Ongoing deleveraging will further slow growth, as will limits on money-printing stimulus programs designed to debase the US dollar (a lower dollar makes net exports less negative, which is positive for GDP). Japan’s assertive intervention on behalf of the yen today (August 4) got markets off to a skittish start, and the US has already used up a lot of its currency-debasing arsenal. Japan is ready to race us to the bottom, and a falling US dollar was a significant catalyst for rising US equities in 2010-2011. Many was the day when the trade was “dollar down, stocks up.”

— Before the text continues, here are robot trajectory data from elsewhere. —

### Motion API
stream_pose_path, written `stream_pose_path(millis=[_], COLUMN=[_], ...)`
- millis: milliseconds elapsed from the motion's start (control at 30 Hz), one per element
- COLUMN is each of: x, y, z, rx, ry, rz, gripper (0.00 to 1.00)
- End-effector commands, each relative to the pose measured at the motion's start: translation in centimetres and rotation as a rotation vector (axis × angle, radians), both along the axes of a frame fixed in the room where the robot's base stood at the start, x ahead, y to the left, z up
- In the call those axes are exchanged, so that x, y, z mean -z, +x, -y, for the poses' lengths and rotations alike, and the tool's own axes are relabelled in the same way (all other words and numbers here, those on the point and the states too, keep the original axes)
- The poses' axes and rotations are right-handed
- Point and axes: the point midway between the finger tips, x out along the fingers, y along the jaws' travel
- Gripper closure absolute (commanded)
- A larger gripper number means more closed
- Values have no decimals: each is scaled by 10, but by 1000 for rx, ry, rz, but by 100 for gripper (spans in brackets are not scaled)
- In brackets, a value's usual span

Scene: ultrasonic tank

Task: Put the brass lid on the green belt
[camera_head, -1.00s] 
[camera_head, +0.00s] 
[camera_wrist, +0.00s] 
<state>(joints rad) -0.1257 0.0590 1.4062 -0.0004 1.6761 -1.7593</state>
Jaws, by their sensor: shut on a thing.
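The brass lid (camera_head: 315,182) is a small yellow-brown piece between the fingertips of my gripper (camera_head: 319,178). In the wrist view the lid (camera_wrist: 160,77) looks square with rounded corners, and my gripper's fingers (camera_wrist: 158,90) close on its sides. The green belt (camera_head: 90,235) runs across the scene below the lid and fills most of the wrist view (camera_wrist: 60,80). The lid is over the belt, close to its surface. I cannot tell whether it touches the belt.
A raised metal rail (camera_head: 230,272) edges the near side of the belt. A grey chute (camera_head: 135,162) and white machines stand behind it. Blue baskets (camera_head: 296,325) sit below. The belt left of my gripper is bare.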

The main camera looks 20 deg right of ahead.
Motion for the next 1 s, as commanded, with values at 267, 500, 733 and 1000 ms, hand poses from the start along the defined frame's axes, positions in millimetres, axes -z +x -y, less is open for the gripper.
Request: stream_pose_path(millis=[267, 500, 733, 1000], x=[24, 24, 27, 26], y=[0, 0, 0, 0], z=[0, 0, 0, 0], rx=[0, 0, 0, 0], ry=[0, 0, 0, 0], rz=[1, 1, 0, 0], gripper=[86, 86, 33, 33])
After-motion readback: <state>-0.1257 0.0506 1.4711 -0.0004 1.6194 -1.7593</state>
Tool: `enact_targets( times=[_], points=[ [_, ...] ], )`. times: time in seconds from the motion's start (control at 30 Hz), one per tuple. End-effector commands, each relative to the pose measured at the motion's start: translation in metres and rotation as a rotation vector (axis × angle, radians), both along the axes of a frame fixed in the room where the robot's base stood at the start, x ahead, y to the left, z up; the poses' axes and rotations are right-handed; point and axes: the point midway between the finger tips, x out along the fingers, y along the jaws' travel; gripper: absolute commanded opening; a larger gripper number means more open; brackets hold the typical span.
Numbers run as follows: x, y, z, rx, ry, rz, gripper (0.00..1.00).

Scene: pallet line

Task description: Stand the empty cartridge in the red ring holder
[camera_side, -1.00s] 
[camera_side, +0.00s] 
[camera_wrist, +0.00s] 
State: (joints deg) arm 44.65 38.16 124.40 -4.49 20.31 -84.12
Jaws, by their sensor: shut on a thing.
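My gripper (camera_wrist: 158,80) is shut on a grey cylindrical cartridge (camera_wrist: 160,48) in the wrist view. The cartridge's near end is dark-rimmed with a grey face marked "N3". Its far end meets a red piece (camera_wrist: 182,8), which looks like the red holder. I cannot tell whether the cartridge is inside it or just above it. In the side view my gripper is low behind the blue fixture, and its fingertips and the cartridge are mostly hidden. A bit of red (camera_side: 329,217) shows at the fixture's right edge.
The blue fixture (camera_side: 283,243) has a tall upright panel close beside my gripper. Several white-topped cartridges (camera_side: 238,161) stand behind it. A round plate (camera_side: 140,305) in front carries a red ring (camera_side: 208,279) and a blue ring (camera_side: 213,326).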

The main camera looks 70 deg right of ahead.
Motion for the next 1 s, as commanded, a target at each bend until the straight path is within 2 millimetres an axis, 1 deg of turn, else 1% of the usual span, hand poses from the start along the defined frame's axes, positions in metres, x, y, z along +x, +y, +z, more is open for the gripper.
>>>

In my humble opinion, it’s risk-off for quite awhile, unless you’re nimble enough to catch falling knives, among other feats of bravery that will be required to wade into equities on Friday, August 5. If you’re a buy-and-hold dividend investor like myself, it won’t be safe to come up for air (significantly increase long-term exposure to US equities) until the market finishes pricing the European crisis du jour and fully grasps the low-growth scenario the US has been slip-sliding into for 30 years — and is likely to remain mired in for as long as the rest of this decade. Given investors’ highly-refined ability to shrug off negative economic news, fully pricing in how close to Japan we’ve become could take some time (remember, on Aug. 4 we learned that Japan perceives that they’re in all-out currency debasement war with us).

Where to hide? I believe that gold is your friend. There are dark days ahead, and eventually everyone shall seek shelter there. Riding the gold bubble might be the new AAPL-GOOG-AMZN-NFLX-BIDU auto-trade for awhile. (But the risks are huge: just remember what the Fed did to silver earlier this summer by arbitrariliy raising margin requirements. The capricious hand of government lurks everywhere.)

Good luck, I’m interested in hearing how everyone did on Thursday. (Disclosure: Long GLD.)